--- begin Entries supplied ---

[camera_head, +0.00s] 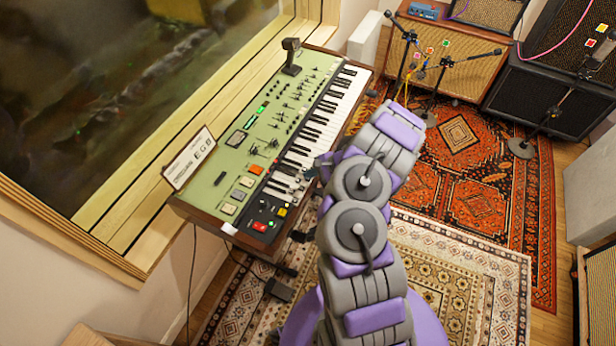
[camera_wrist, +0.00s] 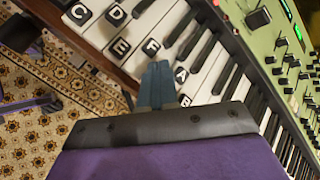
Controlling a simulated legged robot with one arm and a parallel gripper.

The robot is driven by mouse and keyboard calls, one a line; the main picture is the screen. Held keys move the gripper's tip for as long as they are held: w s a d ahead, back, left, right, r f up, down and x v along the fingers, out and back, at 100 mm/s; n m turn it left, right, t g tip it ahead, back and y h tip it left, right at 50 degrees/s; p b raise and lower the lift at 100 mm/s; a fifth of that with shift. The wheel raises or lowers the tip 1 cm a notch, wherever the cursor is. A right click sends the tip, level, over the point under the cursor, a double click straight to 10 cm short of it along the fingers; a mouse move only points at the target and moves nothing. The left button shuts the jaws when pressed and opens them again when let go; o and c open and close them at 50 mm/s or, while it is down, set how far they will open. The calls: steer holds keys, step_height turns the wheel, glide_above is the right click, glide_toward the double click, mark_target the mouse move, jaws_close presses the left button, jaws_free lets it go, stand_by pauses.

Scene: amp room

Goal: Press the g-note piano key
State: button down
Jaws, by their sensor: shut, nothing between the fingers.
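The green synthesizer (camera_head: 262,150) has a row of white and black piano keys (camera_head: 318,125) along its right side. In the wrist view, black tiles lettered C (camera_wrist: 80,12), D (camera_wrist: 115,12), E (camera_wrist: 120,47), F (camera_wrist: 152,47) and A (camera_wrist: 181,74) sit on the white keys. No G tile is visible; the spot between F and A is covered by my fingers. My gripper (camera_wrist: 157,84) is shut and empty, its blue-grey fingertips over the white keys between F and A. I cannot tell whether they touch a key. In the head view my arm hides the fingertips.
A sign with letters (camera_head: 190,160) stands on the synthesizer's left end, and a dark upright device (camera_head: 291,56) at its far end. A window (camera_head: 110,90) lies left. Microphone stands (camera_head: 435,75) and amplifiers (camera_head: 545,85) stand at the back right. Patterned rugs (camera_head: 470,170) cover the floor.

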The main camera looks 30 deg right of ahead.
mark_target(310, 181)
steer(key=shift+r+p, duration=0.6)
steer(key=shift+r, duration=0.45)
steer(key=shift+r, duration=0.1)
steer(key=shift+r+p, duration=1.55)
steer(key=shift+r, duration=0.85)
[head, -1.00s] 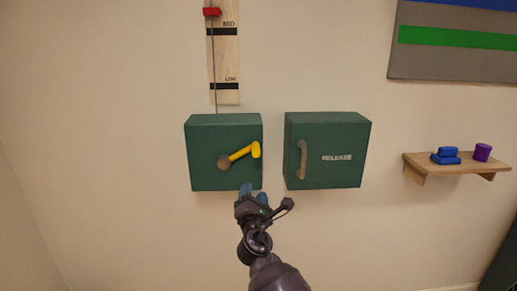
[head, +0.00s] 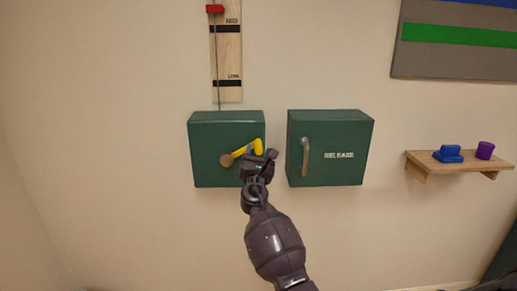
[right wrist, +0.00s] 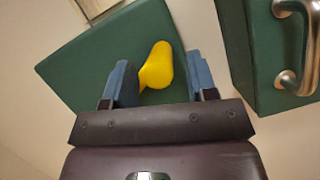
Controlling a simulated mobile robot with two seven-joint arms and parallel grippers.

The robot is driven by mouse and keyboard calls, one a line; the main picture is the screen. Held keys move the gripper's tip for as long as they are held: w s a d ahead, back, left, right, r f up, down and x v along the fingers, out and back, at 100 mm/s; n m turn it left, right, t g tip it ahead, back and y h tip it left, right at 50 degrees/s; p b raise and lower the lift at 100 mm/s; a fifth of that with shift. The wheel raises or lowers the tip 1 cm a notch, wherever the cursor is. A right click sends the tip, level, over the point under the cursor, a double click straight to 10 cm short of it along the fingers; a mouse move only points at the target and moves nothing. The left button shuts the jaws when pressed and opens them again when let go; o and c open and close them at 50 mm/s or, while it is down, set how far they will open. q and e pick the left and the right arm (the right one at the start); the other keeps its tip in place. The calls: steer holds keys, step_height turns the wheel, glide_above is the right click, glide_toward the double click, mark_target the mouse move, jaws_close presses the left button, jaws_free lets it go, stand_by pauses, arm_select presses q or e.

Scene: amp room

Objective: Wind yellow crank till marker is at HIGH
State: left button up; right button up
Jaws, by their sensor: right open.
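The yellow crank (head: 241,150) is on the front of the left green box (head: 210,130), its arm pointing up and right from a brown hub. My right gripper (head: 262,155) is open at the crank's handle end. In the right wrist view, the yellow handle (right wrist: 158,65) stands between the two blue fingers (right wrist: 161,78), with gaps on both sides. The red marker (head: 215,9) is on the wooden board (head: 227,58) above the MID band, at the picture's top edge. A HIGH label is not visible. My left gripper is out of view.
A second green box (head: 340,130) with a grey handle (head: 305,157) and the word RELEASE is close to the right. A wooden shelf (head: 470,165) holds blue and purple items further right. The wall left of the boxes is clear.

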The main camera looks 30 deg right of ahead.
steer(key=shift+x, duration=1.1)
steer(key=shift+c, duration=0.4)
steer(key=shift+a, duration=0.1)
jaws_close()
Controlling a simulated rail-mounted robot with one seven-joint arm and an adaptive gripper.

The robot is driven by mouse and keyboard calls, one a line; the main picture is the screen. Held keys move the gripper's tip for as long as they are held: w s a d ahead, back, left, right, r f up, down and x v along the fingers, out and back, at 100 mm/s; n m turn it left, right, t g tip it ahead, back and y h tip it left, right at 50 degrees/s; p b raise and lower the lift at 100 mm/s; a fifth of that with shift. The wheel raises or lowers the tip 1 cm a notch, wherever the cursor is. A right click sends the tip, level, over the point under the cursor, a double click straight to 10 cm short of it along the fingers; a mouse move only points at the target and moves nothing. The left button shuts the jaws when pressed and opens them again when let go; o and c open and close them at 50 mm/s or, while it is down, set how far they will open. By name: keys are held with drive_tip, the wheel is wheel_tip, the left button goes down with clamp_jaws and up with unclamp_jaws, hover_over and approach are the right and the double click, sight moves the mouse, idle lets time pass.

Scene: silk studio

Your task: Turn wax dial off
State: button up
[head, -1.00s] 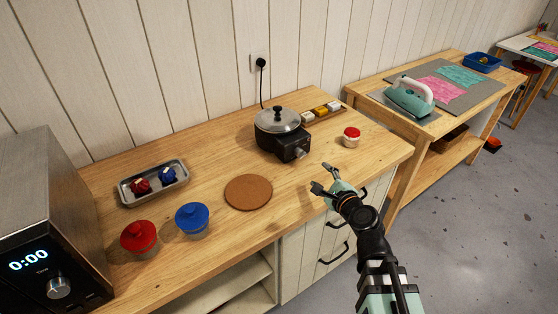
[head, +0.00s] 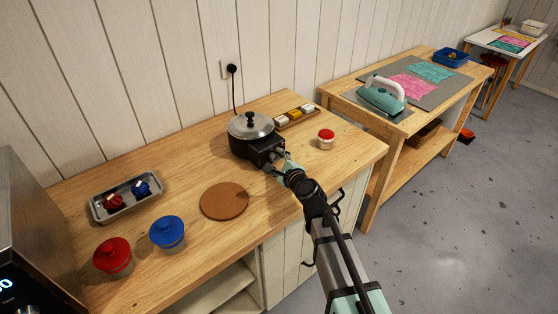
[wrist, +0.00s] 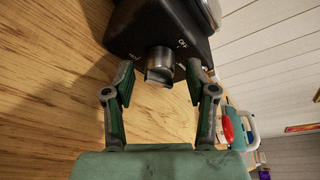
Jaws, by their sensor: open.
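The wax pot (head: 250,134) is a black heater with a steel lidded pan, standing on the wooden counter. Its dial (wrist: 160,66) is a silver knob on the front face, seen close in the wrist view, with small white markings around it, one of which seems to read "OFF". My gripper (wrist: 161,82) is open, with one finger on each side of the dial and a gap to it. In the head view my gripper (head: 281,160) is at the front of the pot and hides the dial.
A red-lidded jar (head: 326,139) stands right of the pot, with a tray of small blocks (head: 295,117) behind. A cork mat (head: 224,201) lies left of my gripper.

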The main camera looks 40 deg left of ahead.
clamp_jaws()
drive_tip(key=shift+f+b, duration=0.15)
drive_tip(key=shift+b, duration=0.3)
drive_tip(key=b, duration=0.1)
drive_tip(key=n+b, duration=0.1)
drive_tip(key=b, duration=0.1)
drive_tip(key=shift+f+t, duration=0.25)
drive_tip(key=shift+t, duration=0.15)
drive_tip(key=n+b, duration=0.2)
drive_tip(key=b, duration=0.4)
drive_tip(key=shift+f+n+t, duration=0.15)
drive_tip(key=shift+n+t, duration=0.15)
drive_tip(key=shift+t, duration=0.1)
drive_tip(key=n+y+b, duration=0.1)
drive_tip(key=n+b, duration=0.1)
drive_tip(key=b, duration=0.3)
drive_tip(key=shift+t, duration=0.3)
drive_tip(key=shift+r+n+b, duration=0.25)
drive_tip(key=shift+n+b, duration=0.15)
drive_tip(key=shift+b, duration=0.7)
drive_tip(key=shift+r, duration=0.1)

--- end Entries supplied ---

*Challenge:*
The records above must be printed exactly; the pictures stay out.

*Result of this exercise:*
[camera_head, +0.00s] 
[camera_wrist, +0.00s] 
Controlling a simulated legged robot with one arm and a parallel gripper.

The robot is driven by mouse and keyboard calls, one a line; the main picture is the screen. Held keys move the gripper's tip for as long as they are held: w s a d ahead, back, left, right, r f up, down and x v along the fingers, out and back, at 100 mm/s; n m turn it left, right, t g tip it ahead, back and y h tip it left, right at 50 degrees/s; p b raise and lower the lift at 100 mm/s; a fifth of that with shift. The wheel raises or lowers the tip 1 cm a notch, wherever the cursor is. A right click sends the tip, level, over the point under the cursor, a double click straight to 10 cm short of it along the fingers; a mouse move only points at the target and moves nothing. The left button shuts the jaws when pressed and opens them again when let go; o and c open and close them at 50 mm/s or, while it is down, set how far they will open. The calls: steer holds keys, step_height turns the wheel, glide_above is the right click, glide_toward the double click, mark_target the mouse move, jaws_close presses the left button, jaws_free lets it go, stand_by pauses.

Scene: amp room

Goal: Press the g-note piano key
State: button down
Jaws, by their sensor: shut, nothing between the fingers.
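The green synthesizer (camera_head: 262,150) has a row of white and black piano keys (camera_head: 318,125) along its right side. In the wrist view, black tiles lettered C (camera_wrist: 80,12), D (camera_wrist: 115,12), E (camera_wrist: 120,47), F (camera_wrist: 152,47) and A (camera_wrist: 181,74) sit on the white keys. No G tile is visible; the spot between F and A is covered by my fingers. My gripper (camera_wrist: 157,84) is shut and empty, its blue-grey fingertips over the white keys between F and A. I cannot tell whether they touch a key. In the head view my arm hides the fingertips.
A sign with letters (camera_head: 190,160) stands on the synthesizer's left end, and a dark upright device (camera_head: 291,56) at its far end. A window (camera_head: 110,90) lies left. Microphone stands (camera_head: 435,75) and amplifiers (camera_head: 545,85) stand at the back right. Patterned rugs (camera_head: 470,170) cover the floor.

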The main camera looks 30 deg right of ahead.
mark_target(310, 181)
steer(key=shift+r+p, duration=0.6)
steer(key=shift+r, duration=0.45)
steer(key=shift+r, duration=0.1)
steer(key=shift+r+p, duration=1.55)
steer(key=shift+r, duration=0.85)
[head, -1.00s] 
[head, +0.00s] 
[right wrist, +0.00s] 
Controlling a simulated mobile robot with two seven-joint arms and parallel grippers.

The robot is driven by mouse and keyboard calls, one a line; the main picture is the screen. Held keys move the gripper's tip for as long as they are held: w s a d ahead, back, left, right, r f up, down and x v along the fingers, out and back, at 100 mm/s; n m turn it left, right, t g tip it ahead, back and y h tip it left, right at 50 degrees/s; p b raise and lower the lift at 100 mm/s; a fifth of that with shift. The wheel raises or lowers the tip 1 cm a notch, wherever the cursor is. A right click sends the tip, level, over the point under the cursor, a double click straight to 10 cm short of it along the fingers; a mouse move only points at the target and moves nothing. The left button shuts the jaws when pressed and opens them again when let go; o and c open and close them at 50 mm/s or, while it is down, set how far they will open. q and e pick the left and the right arm (the right one at the start); the other keeps its tip in place. The calls: steer holds keys, step_height turns the wheel, glide_above is the right click, glide_toward the double click, mark_target the mouse move, jaws_close presses the left button, jaws_free lets it go, stand_by pauses, arm_select presses q or e.

Scene: amp room

Objective: Wind yellow crank till marker is at HIGH
State: left button up; right button up
Jaws, by their sensor: right open.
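The yellow crank (head: 241,150) is on the front of the left green box (head: 210,130), its arm pointing up and right from a brown hub. My right gripper (head: 262,155) is open at the crank's handle end. In the right wrist view, the yellow handle (right wrist: 158,65) stands between the two blue fingers (right wrist: 161,78), with gaps on both sides. The red marker (head: 215,9) is on the wooden board (head: 227,58) above the MID band, at the picture's top edge. A HIGH label is not visible. My left gripper is out of view.
A second green box (head: 340,130) with a grey handle (head: 305,157) and the word RELEASE is close to the right. A wooden shelf (head: 470,165) holds blue and purple items further right. The wall left of the boxes is clear.

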The main camera looks 30 deg right of ahead.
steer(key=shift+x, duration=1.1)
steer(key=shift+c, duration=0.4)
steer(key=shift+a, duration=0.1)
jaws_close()
Controlling a simulated rail-mounted robot with one seven-joint arm and an adaptive gripper.

The robot is driven by mouse and keyboard calls, one a line; the main picture is the screen. Held keys move the gripper's tip for as long as they are held: w s a d ahead, back, left, right, r f up, down and x v along the fingers, out and back, at 100 mm/s; n m turn it left, right, t g tip it ahead, back and y h tip it left, right at 50 degrees/s; p b raise and lower the lift at 100 mm/s; a fifth of that with shift. The wheel raises or lowers the tip 1 cm a notch, wherever the cursor is. A right click sends the tip, level, over the point under the cursor, a double click straight to 10 cm short of it along the fingers; a mouse move only points at the target and moves nothing. The left button shuts the jaws when pressed and opens them again when let go; o and c open and close them at 50 mm/s or, while it is down, set how far they will open. By name: keys are held with drive_tip, the wheel is wheel_tip, the left button goes down with clamp_jaws and up with unclamp_jaws, hover_over and approach are the right and the double click, sight moves the mouse, idle lets time pass.

Scene: silk studio

Your task: Turn wax dial off
State: button up
[head, -1.00s] 
[head, +0.00s] 
[wrist, +0.00s] 
Jaws, by their sensor: open.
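The wax pot (head: 250,134) is a black heater with a steel lidded pan, standing on the wooden counter. Its dial (wrist: 160,66) is a silver knob on the front face, seen close in the wrist view, with small white markings around it, one of which seems to read "OFF". My gripper (wrist: 161,82) is open, with one finger on each side of the dial and a gap to it. In the head view my gripper (head: 281,160) is at the front of the pot and hides the dial.
A red-lidded jar (head: 326,139) stands right of the pot, with a tray of small blocks (head: 295,117) behind. A cork mat (head: 224,201) lies left of my gripper.

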The main camera looks 40 deg left of ahead.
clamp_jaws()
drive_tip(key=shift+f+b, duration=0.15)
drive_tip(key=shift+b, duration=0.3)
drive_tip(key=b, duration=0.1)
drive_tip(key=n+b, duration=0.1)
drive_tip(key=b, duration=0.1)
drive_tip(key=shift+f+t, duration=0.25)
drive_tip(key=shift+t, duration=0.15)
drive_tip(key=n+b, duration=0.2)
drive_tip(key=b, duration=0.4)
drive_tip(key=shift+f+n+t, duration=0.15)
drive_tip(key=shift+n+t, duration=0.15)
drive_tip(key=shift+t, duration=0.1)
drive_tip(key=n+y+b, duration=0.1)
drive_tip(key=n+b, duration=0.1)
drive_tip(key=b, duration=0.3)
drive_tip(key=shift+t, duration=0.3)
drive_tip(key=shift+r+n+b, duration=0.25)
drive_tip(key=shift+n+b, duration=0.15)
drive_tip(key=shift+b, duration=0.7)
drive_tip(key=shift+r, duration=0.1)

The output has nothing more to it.